(Raw records)
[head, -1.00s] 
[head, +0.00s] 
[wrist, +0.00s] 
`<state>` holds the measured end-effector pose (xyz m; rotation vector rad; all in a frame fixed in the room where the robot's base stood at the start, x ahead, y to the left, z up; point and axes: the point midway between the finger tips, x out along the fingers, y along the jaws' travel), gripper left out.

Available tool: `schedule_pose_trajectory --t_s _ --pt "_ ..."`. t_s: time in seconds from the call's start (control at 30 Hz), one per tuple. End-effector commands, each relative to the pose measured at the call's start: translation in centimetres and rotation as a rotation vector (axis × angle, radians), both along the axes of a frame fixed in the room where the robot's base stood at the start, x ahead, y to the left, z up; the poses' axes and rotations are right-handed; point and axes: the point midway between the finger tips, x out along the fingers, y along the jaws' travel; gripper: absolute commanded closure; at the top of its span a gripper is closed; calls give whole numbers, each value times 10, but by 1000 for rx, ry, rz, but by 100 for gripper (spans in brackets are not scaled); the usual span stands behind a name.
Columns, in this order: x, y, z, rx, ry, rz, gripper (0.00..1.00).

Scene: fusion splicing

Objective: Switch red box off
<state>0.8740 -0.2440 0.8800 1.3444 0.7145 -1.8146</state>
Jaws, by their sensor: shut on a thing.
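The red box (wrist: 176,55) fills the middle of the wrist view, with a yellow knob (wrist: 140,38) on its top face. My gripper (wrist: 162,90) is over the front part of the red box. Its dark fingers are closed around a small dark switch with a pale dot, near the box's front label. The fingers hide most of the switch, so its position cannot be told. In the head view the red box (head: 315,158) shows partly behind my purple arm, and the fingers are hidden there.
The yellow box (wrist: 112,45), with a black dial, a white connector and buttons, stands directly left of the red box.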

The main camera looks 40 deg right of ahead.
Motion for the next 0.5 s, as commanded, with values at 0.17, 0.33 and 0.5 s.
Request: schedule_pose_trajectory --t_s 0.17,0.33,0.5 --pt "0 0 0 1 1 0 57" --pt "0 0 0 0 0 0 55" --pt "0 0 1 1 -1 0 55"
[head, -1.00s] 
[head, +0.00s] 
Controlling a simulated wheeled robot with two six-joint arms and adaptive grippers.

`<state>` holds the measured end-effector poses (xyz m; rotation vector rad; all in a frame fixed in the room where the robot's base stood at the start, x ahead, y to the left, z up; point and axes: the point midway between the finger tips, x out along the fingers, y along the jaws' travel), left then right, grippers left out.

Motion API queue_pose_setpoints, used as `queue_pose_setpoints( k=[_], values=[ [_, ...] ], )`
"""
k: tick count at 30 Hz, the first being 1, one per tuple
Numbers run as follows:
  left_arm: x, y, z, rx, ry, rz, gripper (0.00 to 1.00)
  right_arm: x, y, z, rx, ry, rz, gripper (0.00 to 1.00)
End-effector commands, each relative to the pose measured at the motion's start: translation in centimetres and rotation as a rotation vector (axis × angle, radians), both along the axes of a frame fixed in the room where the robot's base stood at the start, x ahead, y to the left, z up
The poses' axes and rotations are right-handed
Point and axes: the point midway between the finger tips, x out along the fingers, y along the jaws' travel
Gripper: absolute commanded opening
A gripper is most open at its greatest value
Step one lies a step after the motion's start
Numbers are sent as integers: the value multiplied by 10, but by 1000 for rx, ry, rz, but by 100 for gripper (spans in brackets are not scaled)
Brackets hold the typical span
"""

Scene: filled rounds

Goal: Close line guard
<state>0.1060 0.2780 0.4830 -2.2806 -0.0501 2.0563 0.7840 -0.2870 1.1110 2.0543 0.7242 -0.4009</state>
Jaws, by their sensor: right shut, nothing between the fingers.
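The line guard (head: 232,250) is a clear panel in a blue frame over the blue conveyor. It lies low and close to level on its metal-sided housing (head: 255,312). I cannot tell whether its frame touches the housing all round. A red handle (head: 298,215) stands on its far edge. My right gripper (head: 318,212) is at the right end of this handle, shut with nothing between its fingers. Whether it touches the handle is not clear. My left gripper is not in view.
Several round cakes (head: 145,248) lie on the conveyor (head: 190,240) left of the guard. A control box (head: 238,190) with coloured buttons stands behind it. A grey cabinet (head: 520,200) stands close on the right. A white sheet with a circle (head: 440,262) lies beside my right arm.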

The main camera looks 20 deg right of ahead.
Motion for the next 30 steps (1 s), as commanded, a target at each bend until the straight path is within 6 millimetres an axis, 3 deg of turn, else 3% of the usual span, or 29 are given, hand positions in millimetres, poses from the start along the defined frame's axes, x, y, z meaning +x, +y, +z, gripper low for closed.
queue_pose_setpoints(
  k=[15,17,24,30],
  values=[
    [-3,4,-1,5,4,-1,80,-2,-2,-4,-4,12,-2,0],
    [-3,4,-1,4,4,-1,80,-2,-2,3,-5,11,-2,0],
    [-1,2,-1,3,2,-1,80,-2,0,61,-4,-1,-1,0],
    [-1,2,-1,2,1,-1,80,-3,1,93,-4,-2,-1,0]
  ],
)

Requirements: Search the data for "grippers" and list every line in which it occurs.

In response:
Controlling a simulated wheeled robot with two six-joint arms and adaptive grippers.
`<state>` holds the measured end-effector poses (xyz m; rotation vector rad; all in a frame fixed in the room where the robot's base stood at the start, x ahead, y to the left, z up; point and axes: the point midway between the finger tips, x out along the fingers, y along the jaws' travel), left then right, grippers left out.

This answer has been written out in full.